I'm not saying that's the cheapest way to go and many rooms won't support full range towers for all home theater positions (e.g. I can't fit full range front wides or side surrounds in my home theater as they would stick out from the wall too much and block the walkway or a table or whatever in at least a couple positions. For MOST people, subwoofers are the way to go and two subs are typically easier to integrate into a room for multiple seating positions than just one. I get +/- 2.5dB at the MLP for bass, but most seats are more like +/- 5dB and one seat is +/- 7dB and that is in a treated room (and room correction typically only works for a 3 foot area typically; if you have multiple rows it's not going to be a lot of help). A second sub set up properly would likely help reduce those dips/peaks. OTOH, a poorly set up second sub can do more damage than good.
Perhaps bass coming at you from multiple sources all at the same frequency and output level which by my experience isn’t possible in discrete multi channel (excluding multi sub arrangements) “may” help with room boundary interference but it definitely doesn’t simplify a very difficult in room frequency band to integrate smoothly.
I should have saved the article I read on this subject. The gist was the more bass sources you have reproducing the same frequencies (i.e. all doing LFE),the more even the overall room response tends to become. With only a couple or a few sources, you might get more destructive interference depending on room placement, but by the time you get to 5-7 bass producers around the room, it tends to help far more than hurt even without careful placement (i.e. a set of 5 full range towers in a 5-speaker home theater would likely have more even room response than a single subwoofer or 5.1 system using bandwidth limited 5 speakers and one subwoofer.) But then using a sub too would only add another bass source and further even the response. Now if the bass material is not LFE (mono),they might not all be producing bass at the same time and that would not apply as all sources have to be active for the mode kill effect to work.

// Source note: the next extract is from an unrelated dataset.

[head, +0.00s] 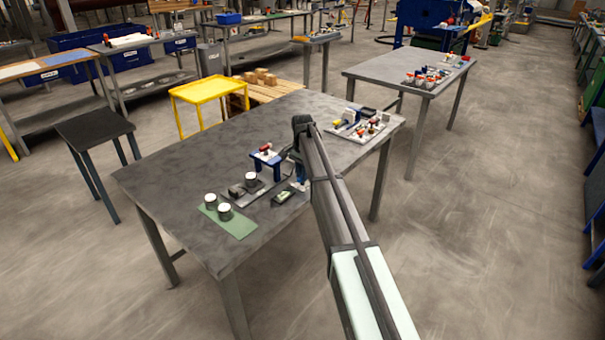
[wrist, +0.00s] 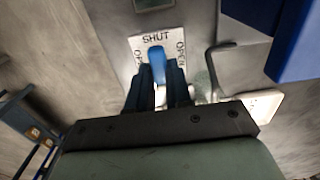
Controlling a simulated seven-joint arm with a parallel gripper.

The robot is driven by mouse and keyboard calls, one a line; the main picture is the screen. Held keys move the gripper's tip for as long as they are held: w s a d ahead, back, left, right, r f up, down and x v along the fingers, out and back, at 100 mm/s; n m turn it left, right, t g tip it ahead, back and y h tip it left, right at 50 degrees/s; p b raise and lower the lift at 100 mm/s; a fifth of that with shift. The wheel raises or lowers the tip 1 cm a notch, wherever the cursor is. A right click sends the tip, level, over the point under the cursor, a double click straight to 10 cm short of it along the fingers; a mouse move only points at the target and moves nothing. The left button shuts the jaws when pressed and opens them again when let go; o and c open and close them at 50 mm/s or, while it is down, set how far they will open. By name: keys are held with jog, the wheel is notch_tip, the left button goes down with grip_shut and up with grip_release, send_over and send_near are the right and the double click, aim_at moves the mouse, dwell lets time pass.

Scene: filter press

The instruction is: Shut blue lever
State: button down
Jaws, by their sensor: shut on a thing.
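In the wrist view the blue lever (wrist: 157,62) lies between the two dark fingers of my gripper (wrist: 159,92), which is shut on it. Behind the lever is a white label plate (wrist: 145,43). It reads SHUT above the lever and OPEN on both sides. The lever's far end shows just below the word SHUT. Its lower part and whatever it is mounted on are hidden by my fingers. In the head view my arm covers most of my gripper and the lever.
On the grey table (head: 190,170) stand a blue stand with a red-handled valve (head: 266,155), a green mat (head: 240,228) with two dark, white-topped pots, and a tray of valves (head: 357,131) at the far right. The table's left part is clear. A yellow stand (head: 205,90) is behind.

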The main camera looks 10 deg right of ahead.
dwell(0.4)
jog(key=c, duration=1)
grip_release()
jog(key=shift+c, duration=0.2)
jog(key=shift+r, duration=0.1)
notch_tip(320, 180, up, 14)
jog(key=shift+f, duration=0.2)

Some say they can still locate their sub below 80hz and even lower probably because the sub levels are to high or the sub enclosure itself hasn’t been dampened well enough for the output!

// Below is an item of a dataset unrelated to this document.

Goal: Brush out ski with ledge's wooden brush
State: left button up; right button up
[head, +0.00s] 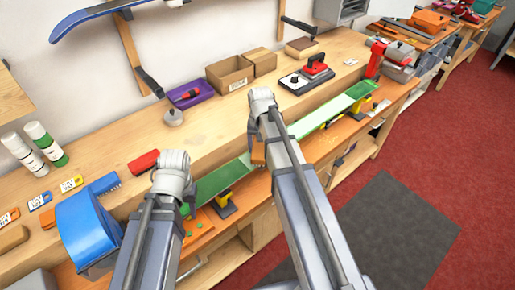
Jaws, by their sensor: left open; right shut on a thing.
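The green ski (225,180) lies lengthwise along the lower front bench on yellow-and-black supports, partly hidden behind my right arm. My right gripper (256,138) is shut on a wooden brush (258,154), a small brown block that shows beside my forearm. The brush is at the ski's middle; I cannot tell whether it touches the base. My left gripper (188,205) is open near the ski's left end, mostly hidden by its own wrist.
The ledge (205,118) behind holds a red roll (143,162), cardboard boxes (230,73), a red iron (316,67) and white bottles (45,143). A blue rounded thing (88,228) stands left of my left arm. A red clamp-like thing (376,58) stands near the ski's far end.

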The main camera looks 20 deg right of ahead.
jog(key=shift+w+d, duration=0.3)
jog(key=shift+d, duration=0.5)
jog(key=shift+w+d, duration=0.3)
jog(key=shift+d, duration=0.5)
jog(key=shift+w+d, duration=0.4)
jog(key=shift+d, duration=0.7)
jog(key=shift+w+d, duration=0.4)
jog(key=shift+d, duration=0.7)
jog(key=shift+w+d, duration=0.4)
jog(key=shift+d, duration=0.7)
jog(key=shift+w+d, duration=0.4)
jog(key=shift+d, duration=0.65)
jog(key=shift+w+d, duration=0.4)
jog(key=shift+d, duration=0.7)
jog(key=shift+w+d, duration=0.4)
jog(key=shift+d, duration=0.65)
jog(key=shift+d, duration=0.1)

It's usually the higher frequencies that give the position away, not 80Hz or below. "Some" people MIGHT be able to localize some bass below 80Hz (people have a wide variance in their individual responses; I can hear frequencies over 20kHz for instance for some odd reason, but they appear as beat frequencies below 20kHz in actual "sound" to me. In other words, if I play a 22kHz test tone, I can hear it, but it sounds more like 15kHz or something, not what I'd expect 22kHz to sound like). I think it's an ear anomaly somehow creating a beat frequency, but it's very annoying as I can often hear alarm systems and bug zapper type sounds (one family member has bug zappers and I have to unplug them when I visit as they're awful sounding. NO ONE I know that's been in the same house can hear those sounds. But I don't hear them at a 20kHz or higher pitch. I hear them in the 10-20kHz band as what I assume is a beat frequency.
Question for you is, “why would you want your low frequency bass which most of the frequency band in question here is from say 5hz-80hz localizable?”
I'm not suggesting it would be localizable in that band. I'm suggesting even a subwoofer with a 4th order crossover playing stereo music will not stop playing entirely above 80Hz. It would still be outputting sound 12dB down at 160Hz and 160Hz is able to be localized by most people. 100Hz is localized by most people as well and it would only be down 3dB at 100Hz. Similarly, it would be down 6dB at 120Hz, 9dB at 140Hz and and 12dB at 160Hz. So it should be a small wonder that people sometimes can localize their subwoofers with bass in the 100Hz-140Hz regions, especially if they have the subwoofer turned up 4-6dB above flat for extra bass kick (pretty common with home theater setups). A room with all full range speakers would not have that issue as all speakers would still produce stereo sounds from the correct location. That's all I'm saying. Once you move a subwoofer to position in the room that does not correlate with the actual sound position, you risk having at least some frequencies be able to be localized more than others. Room peaks can make that worse as can furniture and other room items vibrating in sympathy with the sub (rattles and the like),which will all tend be at higher or less controlled frequencies. It can be a PITA to get rid of those things.
Thunder is not localizable to us when it shakes our homes and there is plenty enough localized bass above the 80hz crossover point to give us directional information.
I don't know about you, but I can often tell which general direction thunder is coming from, at least the initial sound which is more than just rumble. Even if I play the Atmos "Amazing" demo which does three thunder claps, each from the front, middle or back of the room and they are all clearly easily localized as the thunder has components well above the subwoofer range that gives them away and all my ceiling speakers are bandwidth limited to 80Hz and above. It's the higher components that often give bass a location in the room. So bass guitar notes in the 40Hz-60Hz region may not be localized with their fundamental frequency, but their higher order frequencies and things like the finger noise on the strings can certainly be localized. That doesn't mean a subwoofer won't work in the room as the other speakers give the sounds the directional component. But in that crossover region, you can get some problems with direction, especially if the sub is cranked up and the sound in question is electronic in nature (less overtones to give the direction with the main speakers).